DATA SHOWN:
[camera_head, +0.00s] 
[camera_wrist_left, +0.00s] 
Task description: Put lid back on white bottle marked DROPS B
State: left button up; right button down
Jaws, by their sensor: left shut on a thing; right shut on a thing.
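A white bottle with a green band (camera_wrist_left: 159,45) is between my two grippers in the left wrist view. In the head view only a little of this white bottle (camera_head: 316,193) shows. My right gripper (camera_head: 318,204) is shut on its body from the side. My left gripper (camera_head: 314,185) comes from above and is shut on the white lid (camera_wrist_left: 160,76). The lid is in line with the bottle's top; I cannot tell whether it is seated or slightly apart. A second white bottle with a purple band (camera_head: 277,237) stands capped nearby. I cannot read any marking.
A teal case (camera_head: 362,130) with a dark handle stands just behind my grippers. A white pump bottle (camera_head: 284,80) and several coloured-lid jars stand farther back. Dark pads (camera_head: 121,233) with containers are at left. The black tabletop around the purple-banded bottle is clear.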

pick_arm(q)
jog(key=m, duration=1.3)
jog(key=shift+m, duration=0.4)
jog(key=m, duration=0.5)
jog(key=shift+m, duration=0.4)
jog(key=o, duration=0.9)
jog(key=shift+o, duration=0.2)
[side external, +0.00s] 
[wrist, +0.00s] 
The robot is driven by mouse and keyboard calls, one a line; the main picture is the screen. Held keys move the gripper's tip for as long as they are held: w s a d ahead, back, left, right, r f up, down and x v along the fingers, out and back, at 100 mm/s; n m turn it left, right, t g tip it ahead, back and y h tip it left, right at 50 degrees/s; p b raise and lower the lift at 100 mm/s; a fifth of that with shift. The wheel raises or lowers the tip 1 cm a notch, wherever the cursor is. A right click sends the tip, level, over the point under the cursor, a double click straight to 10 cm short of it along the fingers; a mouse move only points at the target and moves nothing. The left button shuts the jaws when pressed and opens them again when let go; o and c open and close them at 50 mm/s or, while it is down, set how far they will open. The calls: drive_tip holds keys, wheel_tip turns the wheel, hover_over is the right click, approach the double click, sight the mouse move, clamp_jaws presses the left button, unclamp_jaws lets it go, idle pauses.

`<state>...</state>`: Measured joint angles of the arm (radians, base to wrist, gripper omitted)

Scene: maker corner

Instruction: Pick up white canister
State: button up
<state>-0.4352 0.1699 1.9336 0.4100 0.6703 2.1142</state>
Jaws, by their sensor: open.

EXERCISE TASK:
Set down exactly the lines from the line that contains "Jaws, by their sensor: left" to the line that contains "[wrist, +0.00s]", both lines included, and nothing more.

REPLY TO THE EXERCISE:
Jaws, by their sensor: left shut on a thing; right shut on a thing.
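A white bottle with a green band (camera_wrist_left: 159,45) is between my two grippers in the left wrist view. In the head view only a little of this white bottle (camera_head: 316,193) shows. My right gripper (camera_head: 318,204) is shut on its body from the side. My left gripper (camera_head: 314,185) comes from above and is shut on the white lid (camera_wrist_left: 160,76). The lid is in line with the bottle's top; I cannot tell whether it is seated or slightly apart. A second white bottle with a purple band (camera_head: 277,237) stands capped nearby. I cannot read any marking.
A teal case (camera_head: 362,130) with a dark handle stands just behind my grippers. A white pump bottle (camera_head: 284,80) and several coloured-lid jars stand farther back. Dark pads (camera_head: 121,233) with containers are at left. The black tabletop around the purple-banded bottle is clear.

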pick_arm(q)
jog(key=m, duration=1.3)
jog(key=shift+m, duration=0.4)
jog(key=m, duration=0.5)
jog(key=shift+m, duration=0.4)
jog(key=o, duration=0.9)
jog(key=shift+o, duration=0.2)
[side external, +0.00s] 
[wrist, +0.00s] 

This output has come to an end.